Shattered 2011 Gahan campaign promises, Part 3: The "let's work together" mayor!



Part 1: Jobs!
Part 2: Education!

Back in 2011, this Gahan campaign mailer touted the boilerplate endorsement of Lee Hamilton, and revealed the Gahan campaign's three primary tenets ...



 ... which we were asked to "work together" to achieve.

  • Creating and keeping good-paying jobs
  • Improving our education system
  • Ensuring that government works for all of us

Since January 1, 2012, the city's budget has effectively doubled. Somewhere between $30 and $40 million has been spent on projects like the water park (mentioned by Gahan ever so briefly during the sole 2011 mayoral debate, accompanied by a long forgotten promise to also improve the library), Main Street beautification (filched from state-provided Hwy 111 maintenance monies) and the same old payoffs to cash-rich, big-time property developers (Flaherty Collins from Indianapolis) while local companies do the heavy lifting of grassroots redevelopment on their own.

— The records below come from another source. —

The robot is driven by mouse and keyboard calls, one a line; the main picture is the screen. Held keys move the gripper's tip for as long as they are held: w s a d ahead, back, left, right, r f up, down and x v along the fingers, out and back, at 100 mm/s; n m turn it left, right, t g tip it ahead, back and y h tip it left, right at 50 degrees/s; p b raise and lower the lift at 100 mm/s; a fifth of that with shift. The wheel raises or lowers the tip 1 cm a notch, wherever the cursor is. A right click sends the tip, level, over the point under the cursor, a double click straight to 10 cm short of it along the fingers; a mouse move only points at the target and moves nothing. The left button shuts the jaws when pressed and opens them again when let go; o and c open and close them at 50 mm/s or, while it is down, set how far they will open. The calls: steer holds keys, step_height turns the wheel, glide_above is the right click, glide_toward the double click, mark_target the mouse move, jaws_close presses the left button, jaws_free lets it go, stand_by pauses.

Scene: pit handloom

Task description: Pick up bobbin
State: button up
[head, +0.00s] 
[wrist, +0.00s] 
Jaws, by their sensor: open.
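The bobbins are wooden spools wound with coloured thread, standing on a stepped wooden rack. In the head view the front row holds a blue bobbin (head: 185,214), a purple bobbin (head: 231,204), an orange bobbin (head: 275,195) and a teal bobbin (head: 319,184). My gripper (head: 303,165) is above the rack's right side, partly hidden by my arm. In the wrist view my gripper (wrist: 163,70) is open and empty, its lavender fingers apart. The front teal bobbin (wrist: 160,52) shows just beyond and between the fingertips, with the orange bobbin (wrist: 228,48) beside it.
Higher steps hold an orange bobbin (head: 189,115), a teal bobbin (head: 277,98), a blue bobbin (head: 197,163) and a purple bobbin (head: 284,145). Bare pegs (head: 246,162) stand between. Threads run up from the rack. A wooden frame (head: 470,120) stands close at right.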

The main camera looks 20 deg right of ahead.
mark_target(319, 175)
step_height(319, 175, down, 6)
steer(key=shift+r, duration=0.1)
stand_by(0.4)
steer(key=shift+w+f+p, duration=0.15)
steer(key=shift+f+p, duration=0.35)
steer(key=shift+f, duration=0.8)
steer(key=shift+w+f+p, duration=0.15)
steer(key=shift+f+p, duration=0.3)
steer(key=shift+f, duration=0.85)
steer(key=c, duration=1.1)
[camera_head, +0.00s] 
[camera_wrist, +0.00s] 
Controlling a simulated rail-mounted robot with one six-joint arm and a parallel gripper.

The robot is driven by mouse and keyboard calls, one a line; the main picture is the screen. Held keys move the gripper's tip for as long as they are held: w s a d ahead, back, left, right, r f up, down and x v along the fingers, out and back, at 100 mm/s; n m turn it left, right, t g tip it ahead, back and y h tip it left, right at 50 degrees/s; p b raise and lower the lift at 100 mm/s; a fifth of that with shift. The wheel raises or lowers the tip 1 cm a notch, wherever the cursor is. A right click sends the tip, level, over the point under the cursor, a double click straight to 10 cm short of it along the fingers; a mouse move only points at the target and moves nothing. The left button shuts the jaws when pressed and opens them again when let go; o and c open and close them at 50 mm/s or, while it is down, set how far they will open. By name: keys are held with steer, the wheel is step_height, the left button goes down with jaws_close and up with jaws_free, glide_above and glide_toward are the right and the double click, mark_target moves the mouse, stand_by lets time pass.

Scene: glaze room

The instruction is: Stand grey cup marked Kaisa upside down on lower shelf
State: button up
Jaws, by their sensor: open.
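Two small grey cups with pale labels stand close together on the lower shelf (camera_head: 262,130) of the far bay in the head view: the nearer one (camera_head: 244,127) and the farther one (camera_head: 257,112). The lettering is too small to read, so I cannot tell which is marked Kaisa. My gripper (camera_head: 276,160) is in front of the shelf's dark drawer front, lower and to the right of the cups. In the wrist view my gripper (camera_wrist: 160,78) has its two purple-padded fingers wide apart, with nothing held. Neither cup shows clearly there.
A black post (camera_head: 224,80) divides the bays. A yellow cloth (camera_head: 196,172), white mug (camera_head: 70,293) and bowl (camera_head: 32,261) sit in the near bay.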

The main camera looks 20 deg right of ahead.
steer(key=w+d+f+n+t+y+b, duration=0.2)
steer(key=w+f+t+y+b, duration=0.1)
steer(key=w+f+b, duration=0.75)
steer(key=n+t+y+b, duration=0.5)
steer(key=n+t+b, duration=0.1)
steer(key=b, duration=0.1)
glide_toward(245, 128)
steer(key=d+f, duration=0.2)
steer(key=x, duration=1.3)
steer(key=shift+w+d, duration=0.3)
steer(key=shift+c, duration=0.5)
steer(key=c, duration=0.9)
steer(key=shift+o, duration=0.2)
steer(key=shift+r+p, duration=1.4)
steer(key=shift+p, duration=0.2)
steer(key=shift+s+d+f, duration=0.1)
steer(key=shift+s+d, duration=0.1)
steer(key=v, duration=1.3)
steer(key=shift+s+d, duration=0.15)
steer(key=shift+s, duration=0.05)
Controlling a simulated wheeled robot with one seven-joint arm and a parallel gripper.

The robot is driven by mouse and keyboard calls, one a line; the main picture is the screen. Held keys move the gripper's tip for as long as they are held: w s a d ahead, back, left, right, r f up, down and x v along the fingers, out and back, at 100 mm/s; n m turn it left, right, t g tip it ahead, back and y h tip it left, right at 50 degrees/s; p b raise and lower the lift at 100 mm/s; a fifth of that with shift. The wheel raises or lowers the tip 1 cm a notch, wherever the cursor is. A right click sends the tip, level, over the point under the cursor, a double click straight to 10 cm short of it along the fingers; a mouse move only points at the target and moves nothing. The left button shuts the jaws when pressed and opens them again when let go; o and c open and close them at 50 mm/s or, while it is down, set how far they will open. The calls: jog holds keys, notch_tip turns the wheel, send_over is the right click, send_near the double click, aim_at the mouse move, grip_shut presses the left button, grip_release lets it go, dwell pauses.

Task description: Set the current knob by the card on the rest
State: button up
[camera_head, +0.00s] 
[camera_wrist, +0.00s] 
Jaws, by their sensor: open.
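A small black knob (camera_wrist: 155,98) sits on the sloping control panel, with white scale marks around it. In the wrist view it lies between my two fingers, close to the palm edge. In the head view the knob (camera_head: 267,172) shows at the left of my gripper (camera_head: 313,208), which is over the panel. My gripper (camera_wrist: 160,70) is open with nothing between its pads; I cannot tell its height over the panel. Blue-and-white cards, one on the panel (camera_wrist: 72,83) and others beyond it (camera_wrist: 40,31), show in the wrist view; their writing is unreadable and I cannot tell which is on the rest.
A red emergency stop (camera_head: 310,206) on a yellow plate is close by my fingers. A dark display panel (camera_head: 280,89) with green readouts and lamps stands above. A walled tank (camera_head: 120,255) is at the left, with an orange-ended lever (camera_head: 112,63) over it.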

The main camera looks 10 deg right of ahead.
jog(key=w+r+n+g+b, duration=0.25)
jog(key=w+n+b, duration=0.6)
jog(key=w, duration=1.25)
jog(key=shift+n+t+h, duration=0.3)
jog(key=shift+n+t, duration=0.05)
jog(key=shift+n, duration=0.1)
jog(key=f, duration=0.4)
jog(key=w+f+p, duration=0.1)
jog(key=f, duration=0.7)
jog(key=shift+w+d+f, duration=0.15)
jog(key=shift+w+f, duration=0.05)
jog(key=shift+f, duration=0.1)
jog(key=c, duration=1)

Untold millions later, here's an overview of reality, in which not even the first truly fundamental improvement has been instigated:



  • Pillsbury's leaving, and the new north side industrial park remains empty. There is no economic development strategy apart from the the usual abatements and subsidies.
  • The school corporation remains aloof, and there has been no Gahan-led discussion about education.
  • By any rational human standard, the Gahan administration has been the least transparent in our city's history.


But there's more. Let's throw in those promises made privately,as in my own discussions with Gahan in 2011, such as a supposed determination to do more to support independent local business, and to bring about two-way streets -- neither of which has been deemed anywhere close to a priority these past four years.

Gahan made plenty of promises in 2011, both publicly and privately. He hasn't followed through on very many of them. In fact, he'd barely settled into his office chair before an entirely new set of priorities became evident,most of them predicated on non-sustainable spending.

If you cast your ballot for Gahan in 2011 based on promises like these, which he didn't keep, I'd suggest you approach this year's self-congratulatory bromides with extreme caution, and consider shifting to an alternative.